Maria Izagiriza, adalah perempuan paruh baya yang tinggal di Rweru, desa pedalaman Rwanda. Sore itu dia pulang ke rumah setelah seharian bertani. Sambil celingukan, Maria mencari tetangganya, Philbert Ntezerizaza, laki-laki berusia 40-an tahun yang sering membantunya membersihkan rumah.
Mereka bukan sekadar tetangga. Maria dan Philbert bersahabat. Mereka pasti saling menyapa satu sama lain jika tak sengaja bertemu di jalanan kampung. Philbert bahkan diundang ke pesta pernikahan anak Maria. Persahabatan ini tak terbayangkan bakal terjadi 25 tahun lalu. Saat itu, Philbert bertanggung jawab membantai suami dan tiga anak Maria.
Videos by VICE
Kejadian nahas itu terjadi 6 April 1994. Maria sedang di rumah bersama anaknya yang berusia 2 bulan, Florence. Seorang tetangga sembari terengah-engah, memberitahunya kabar buruk: Presiden Juvenal Habiyarmana tewas setelah pesawatnya ditembak. Konon pelakunya pemberontak Tutsi. Kelompok ekstremis lantas menghasut etnis mayoritas Hutu untuk membantai kaum Tutsi di daerah-daerah terpencil sebagai balasan. Maria diminta segera mengungsi.
Maria dan bayinya bersembunyi di semak-semak. Dia sudah pasrah jika akhirnya akan dibantai. Untunglah, upayanya berjalan kaki ke perbatasan Burundi mulus tanpa aral melintang. Suami dan tiga anaknya tak bernasib sama.
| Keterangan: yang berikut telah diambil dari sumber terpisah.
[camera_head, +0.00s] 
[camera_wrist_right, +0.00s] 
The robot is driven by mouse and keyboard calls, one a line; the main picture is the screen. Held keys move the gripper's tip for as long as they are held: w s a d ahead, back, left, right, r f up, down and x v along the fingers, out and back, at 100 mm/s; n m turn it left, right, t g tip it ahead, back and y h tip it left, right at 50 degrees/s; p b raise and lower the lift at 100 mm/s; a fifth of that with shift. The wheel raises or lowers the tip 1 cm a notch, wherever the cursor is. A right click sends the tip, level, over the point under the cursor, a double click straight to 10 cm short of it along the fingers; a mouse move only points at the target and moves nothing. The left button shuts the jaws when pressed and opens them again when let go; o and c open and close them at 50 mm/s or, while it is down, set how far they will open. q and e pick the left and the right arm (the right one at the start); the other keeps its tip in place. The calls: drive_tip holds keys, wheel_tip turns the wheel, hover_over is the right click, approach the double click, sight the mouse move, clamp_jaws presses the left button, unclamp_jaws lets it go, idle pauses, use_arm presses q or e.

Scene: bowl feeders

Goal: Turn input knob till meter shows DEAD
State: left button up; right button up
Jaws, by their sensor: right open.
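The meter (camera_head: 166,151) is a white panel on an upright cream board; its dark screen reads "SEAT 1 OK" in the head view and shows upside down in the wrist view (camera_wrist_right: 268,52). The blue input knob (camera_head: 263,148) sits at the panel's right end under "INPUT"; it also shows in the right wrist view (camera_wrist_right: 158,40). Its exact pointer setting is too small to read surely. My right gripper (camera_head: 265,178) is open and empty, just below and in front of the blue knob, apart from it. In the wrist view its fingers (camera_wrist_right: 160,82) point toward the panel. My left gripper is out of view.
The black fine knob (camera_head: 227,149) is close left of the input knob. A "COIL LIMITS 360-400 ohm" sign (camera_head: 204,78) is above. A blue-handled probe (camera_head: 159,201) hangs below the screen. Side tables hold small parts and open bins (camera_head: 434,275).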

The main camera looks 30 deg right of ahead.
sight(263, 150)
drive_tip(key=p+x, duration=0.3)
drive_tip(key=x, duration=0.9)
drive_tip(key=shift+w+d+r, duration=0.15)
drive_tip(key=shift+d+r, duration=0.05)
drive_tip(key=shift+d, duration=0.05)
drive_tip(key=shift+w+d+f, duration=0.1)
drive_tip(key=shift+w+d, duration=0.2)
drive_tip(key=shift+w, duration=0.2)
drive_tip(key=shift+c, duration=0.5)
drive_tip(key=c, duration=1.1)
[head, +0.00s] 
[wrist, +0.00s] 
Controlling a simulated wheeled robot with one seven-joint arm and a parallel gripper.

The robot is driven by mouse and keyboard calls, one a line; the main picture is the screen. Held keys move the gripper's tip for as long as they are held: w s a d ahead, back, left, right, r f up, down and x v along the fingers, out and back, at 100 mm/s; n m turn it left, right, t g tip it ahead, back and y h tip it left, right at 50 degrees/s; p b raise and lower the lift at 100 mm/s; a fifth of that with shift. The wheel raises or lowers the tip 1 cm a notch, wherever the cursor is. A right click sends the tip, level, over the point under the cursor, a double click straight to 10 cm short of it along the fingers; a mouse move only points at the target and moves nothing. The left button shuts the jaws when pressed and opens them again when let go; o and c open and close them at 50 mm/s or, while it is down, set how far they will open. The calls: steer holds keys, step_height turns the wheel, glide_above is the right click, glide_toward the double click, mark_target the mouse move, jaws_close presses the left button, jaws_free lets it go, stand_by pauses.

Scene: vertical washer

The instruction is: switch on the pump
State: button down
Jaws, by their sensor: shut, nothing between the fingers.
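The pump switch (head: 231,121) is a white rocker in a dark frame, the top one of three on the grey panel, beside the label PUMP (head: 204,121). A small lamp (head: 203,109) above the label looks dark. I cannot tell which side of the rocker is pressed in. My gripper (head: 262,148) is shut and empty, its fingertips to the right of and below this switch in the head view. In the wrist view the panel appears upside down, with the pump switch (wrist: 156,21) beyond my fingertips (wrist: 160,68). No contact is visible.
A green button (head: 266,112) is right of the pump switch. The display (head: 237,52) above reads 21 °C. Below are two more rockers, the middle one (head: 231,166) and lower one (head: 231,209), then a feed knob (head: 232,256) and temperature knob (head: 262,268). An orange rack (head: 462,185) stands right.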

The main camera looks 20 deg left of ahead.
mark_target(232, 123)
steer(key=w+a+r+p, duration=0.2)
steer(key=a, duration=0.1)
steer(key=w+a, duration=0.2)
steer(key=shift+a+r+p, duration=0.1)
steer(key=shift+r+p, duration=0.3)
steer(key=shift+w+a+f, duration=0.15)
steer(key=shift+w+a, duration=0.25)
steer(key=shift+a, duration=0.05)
“Kebanyakan orang-orang Tutsi yang kabur bernasib buruk. Mereka tak sengaja bertemu kami, rombongan ekstremis, yang sedang patroli. Kami semua bersenjata saat itu,” kenang Philbert kepada VICE News. “Kami rata-rata membawa golok. Semua anak kami kubur hidup-hidup di dalam lubang. Sementara orang dewasa kami bunuh dulu sebelum dibuang ke lubang yang sama.”
“Kami membunuh semua orang Tutsi yang kami lihat tanpa pandang bulu, termasuk perempuan dan anak-anak. Semuanya harus dibantai,” imbuh Philbert.
Diperkirakan, sebanyak 800.000 hingga 1 juta orang Tutsi tewas dalam pembantaian massal yang jadi sejarah paling kelam Rwanda ini. Setelah 100 hari, baru genosida terhadap etnis minoritas mereda.
Kini, Desa Rweru merupakan satu dari delapan kampung percobaan program rekonsiliasi. Mantan pembantai pembunuh dan korban genosida diminta hidup bersama. Ini adalah inisiatif pemerintah dan lembaga swadaya demi mengupayakan perdamaian di tingkat akar rumput, supaya trauma genosida bisa terhapus.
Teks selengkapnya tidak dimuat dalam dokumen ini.